**What the task asks:**
Return only the lines between the line holding "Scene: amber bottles" and the line holding "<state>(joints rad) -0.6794", the two boundary lines included, exactly as they appear.

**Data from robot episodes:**
-------------------------
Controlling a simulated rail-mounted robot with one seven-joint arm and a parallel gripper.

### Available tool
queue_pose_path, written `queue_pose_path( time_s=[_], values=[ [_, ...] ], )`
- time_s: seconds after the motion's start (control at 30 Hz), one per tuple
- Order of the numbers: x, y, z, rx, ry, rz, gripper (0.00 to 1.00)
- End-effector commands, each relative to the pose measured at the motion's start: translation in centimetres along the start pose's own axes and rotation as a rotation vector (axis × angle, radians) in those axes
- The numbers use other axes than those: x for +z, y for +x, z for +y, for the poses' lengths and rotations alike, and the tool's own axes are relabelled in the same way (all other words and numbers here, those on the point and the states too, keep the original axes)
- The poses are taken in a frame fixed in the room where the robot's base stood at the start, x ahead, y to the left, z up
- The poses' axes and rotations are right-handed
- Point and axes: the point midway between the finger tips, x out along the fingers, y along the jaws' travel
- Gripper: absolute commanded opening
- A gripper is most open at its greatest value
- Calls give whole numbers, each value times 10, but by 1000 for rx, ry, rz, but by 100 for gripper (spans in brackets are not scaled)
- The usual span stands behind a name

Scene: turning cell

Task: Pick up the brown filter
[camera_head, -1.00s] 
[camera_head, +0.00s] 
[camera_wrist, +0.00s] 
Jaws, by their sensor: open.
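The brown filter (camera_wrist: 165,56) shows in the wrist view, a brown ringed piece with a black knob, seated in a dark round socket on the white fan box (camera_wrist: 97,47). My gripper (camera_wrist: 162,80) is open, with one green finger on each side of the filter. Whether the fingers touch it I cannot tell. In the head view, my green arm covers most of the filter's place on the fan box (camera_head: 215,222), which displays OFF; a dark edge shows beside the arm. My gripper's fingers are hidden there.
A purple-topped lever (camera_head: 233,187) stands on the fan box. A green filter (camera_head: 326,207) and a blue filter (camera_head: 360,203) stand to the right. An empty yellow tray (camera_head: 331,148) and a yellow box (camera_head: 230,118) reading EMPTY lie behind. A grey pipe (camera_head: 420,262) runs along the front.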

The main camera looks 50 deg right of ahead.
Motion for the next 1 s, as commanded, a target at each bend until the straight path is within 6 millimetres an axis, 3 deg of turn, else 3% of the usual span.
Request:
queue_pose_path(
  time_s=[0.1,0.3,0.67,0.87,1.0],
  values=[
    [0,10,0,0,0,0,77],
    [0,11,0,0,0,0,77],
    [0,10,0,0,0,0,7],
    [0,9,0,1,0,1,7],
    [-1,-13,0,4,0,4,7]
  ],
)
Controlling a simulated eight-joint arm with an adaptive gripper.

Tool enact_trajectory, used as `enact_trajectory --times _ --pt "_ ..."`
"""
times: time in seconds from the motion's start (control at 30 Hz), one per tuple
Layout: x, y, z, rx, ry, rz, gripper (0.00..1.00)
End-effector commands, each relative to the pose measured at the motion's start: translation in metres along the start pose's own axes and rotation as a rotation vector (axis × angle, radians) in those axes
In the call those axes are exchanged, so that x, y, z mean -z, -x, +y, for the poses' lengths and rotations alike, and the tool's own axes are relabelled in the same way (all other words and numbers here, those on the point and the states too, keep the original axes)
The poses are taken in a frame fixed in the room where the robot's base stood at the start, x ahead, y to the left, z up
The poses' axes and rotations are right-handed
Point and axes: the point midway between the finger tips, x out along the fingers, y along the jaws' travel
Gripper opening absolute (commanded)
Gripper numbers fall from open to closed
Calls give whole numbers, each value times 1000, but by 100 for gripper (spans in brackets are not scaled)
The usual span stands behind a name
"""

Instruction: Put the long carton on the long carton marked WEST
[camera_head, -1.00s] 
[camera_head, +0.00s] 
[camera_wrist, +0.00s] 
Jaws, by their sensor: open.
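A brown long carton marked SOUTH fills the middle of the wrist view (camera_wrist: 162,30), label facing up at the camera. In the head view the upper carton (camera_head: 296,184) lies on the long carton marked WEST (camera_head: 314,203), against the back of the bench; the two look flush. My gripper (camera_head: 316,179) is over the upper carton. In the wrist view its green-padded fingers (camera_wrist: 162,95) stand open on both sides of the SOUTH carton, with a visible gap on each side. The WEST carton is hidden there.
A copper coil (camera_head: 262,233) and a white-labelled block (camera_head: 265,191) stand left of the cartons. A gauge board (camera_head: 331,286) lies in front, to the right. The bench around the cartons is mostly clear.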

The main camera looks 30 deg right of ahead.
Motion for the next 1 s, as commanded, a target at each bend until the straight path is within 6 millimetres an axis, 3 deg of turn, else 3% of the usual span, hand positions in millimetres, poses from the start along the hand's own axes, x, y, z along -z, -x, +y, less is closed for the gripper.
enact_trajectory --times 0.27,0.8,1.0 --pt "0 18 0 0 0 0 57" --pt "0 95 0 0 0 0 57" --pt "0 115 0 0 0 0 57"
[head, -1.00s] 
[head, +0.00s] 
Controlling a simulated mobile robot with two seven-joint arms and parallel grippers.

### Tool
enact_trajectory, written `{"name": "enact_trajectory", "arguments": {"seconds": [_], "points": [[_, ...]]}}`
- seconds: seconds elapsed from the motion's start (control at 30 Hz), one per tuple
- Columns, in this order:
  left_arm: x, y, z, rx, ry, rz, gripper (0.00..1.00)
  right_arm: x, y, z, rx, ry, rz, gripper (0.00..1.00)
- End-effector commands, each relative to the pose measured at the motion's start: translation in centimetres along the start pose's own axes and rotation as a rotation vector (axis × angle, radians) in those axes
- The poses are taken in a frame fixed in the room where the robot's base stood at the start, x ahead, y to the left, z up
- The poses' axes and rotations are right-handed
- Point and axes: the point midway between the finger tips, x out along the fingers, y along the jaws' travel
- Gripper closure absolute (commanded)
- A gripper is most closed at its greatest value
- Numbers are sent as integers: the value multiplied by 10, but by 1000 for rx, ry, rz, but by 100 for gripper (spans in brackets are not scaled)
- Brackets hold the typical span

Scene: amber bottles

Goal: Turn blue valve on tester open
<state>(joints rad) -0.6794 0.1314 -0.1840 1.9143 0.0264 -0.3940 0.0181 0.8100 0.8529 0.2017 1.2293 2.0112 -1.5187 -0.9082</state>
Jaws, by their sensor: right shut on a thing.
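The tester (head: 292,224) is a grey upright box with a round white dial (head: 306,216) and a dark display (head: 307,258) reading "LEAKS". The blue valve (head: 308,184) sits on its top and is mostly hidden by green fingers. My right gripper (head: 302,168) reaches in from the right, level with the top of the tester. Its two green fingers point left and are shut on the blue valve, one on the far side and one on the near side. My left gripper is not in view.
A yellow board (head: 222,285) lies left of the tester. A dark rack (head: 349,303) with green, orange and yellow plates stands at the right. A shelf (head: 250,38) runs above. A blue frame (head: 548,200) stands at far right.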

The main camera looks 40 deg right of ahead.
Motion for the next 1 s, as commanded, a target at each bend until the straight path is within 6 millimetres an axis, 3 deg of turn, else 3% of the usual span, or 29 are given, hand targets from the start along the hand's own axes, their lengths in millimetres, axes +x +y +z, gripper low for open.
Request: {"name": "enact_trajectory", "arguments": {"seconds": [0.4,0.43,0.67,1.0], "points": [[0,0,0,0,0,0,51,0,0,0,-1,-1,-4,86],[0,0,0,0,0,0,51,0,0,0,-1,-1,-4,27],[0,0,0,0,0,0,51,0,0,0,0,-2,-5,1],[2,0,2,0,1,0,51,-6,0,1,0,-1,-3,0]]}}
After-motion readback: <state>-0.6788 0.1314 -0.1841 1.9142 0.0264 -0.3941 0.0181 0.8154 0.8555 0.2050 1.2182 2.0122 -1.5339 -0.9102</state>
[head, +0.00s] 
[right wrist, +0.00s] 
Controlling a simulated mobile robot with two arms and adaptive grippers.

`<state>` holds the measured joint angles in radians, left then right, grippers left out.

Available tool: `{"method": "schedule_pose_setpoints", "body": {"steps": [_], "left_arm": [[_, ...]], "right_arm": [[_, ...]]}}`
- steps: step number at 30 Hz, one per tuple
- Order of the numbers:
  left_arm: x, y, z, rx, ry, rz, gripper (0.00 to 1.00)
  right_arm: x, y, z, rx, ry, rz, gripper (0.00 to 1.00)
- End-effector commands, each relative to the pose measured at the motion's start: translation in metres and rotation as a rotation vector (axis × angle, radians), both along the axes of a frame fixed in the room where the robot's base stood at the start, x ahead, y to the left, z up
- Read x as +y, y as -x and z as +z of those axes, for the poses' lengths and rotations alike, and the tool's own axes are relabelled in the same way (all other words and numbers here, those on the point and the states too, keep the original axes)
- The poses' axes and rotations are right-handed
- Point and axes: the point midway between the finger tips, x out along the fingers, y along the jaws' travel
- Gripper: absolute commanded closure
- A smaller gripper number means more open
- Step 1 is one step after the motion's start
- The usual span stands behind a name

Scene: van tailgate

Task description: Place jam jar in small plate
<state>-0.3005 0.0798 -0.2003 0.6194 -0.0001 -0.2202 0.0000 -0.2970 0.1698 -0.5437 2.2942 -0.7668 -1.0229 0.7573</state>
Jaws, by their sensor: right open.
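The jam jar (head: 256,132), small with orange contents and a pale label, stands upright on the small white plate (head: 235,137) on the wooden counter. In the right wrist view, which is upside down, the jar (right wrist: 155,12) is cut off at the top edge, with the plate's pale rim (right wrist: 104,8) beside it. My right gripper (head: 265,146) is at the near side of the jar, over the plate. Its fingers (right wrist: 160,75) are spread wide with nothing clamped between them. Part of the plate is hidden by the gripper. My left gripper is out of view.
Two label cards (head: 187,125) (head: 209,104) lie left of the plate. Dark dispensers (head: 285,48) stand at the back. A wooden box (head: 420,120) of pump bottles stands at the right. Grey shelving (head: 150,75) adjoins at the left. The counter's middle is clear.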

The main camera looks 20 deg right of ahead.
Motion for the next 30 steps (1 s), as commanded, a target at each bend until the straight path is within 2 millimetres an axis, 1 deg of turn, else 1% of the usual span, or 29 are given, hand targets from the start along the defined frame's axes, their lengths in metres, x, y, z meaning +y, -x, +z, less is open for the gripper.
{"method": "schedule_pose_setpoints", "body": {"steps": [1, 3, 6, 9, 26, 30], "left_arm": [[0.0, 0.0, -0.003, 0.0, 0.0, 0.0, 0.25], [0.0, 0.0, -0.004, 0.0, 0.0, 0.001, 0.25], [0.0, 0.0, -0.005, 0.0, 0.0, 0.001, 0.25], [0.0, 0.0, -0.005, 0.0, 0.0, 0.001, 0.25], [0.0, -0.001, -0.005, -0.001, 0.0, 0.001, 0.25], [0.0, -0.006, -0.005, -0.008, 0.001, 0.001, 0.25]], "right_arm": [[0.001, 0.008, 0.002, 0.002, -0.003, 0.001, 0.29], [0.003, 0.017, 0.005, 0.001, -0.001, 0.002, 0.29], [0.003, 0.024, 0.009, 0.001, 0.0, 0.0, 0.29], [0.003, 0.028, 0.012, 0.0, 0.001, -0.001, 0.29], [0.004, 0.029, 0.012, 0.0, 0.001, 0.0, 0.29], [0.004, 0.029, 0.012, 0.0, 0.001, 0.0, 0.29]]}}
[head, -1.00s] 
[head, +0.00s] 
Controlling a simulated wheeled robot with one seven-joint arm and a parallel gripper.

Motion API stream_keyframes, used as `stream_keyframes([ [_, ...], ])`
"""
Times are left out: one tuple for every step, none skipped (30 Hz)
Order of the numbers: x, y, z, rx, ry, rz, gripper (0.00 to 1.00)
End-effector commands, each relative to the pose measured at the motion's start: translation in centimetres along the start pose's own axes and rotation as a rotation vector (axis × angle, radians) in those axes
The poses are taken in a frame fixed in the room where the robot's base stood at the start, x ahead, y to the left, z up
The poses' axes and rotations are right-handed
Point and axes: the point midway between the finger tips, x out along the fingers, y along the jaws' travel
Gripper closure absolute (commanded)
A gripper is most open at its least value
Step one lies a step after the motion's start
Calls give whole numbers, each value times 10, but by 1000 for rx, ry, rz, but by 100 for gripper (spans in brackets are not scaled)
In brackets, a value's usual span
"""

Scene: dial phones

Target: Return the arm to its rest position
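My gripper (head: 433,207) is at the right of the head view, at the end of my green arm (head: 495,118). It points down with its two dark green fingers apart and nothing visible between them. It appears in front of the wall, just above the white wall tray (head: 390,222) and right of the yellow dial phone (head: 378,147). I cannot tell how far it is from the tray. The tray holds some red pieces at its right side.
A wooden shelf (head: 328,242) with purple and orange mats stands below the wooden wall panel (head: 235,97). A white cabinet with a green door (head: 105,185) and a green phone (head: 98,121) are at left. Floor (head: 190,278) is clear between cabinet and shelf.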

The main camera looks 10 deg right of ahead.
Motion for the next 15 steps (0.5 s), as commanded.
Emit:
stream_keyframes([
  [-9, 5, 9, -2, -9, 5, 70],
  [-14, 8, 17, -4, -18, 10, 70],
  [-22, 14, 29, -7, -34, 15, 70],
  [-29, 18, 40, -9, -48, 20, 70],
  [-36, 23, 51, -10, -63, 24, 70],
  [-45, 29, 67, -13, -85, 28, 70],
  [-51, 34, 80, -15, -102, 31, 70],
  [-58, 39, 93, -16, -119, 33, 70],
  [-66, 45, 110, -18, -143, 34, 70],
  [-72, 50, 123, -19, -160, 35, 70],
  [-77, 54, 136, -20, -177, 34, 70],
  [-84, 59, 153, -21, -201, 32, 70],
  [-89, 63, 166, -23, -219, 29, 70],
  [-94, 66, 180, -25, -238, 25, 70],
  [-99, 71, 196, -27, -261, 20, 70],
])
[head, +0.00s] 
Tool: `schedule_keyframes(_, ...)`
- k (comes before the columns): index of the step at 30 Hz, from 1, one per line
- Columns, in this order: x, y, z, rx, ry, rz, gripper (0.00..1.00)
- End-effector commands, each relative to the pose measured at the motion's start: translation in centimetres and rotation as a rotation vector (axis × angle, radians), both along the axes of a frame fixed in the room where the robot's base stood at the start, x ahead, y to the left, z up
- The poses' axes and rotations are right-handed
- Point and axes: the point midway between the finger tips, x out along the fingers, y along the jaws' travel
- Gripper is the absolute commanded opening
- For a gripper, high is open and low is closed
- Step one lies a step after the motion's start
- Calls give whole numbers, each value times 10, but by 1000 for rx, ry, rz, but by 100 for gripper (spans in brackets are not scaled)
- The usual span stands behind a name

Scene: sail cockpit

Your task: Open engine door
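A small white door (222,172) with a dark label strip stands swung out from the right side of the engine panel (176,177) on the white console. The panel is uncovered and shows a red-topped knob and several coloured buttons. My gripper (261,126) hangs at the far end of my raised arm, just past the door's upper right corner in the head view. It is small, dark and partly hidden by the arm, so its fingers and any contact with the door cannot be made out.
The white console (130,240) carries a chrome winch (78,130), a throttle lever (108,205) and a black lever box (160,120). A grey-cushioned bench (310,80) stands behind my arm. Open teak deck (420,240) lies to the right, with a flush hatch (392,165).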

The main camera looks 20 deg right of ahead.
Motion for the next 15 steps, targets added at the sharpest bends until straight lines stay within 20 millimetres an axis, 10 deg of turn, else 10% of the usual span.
-------------------------
**Exercise result:**
Scene: amber bottles

Goal: Turn blue valve on tester open
<state>(joints rad) -0.6794 0.1314 -0.1840 1.9143 0.0264 -0.3940 0.0181 0.8100 0.8529 0.2017 1.2293 2.0112 -1.5187 -0.9082</state>

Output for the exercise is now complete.